Give nothing except the number of lines containing the word "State".

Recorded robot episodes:

┌──

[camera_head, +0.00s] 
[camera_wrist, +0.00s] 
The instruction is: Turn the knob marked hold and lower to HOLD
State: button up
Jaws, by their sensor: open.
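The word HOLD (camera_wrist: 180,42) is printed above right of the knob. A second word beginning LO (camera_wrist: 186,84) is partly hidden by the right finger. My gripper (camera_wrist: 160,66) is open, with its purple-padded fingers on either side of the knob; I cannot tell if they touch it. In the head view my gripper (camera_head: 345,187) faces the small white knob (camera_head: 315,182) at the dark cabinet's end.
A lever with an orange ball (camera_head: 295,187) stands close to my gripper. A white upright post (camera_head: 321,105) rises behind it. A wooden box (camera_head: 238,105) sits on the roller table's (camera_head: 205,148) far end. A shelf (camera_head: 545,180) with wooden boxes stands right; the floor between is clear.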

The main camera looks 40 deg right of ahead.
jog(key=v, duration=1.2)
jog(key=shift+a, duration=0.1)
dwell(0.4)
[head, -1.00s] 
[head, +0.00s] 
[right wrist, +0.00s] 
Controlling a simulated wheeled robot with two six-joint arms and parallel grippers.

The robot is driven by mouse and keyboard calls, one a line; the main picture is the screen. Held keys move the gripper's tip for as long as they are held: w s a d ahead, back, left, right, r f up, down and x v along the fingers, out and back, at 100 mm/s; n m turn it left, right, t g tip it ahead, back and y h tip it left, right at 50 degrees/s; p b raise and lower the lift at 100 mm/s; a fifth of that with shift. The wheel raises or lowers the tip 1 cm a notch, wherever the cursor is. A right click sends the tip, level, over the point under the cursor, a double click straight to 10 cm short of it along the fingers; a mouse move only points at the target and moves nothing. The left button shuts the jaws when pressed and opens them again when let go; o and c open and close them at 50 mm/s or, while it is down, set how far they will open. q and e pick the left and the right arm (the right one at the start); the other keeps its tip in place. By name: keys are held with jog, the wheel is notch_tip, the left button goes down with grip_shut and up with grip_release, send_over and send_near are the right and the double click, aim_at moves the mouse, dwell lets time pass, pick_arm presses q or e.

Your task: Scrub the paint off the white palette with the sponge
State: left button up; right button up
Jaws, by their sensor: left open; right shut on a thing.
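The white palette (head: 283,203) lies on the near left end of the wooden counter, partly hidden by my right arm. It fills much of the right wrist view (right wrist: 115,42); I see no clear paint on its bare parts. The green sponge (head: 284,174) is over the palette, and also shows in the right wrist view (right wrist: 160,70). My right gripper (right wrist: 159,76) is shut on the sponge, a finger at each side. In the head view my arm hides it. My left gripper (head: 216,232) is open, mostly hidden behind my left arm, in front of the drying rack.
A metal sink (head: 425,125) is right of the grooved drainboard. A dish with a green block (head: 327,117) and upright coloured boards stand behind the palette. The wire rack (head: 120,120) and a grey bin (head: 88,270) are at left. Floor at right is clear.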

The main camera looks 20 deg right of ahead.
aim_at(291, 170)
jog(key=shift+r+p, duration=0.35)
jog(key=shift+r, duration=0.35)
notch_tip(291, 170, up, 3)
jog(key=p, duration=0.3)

└──

--- TASK RESPONSE ---
2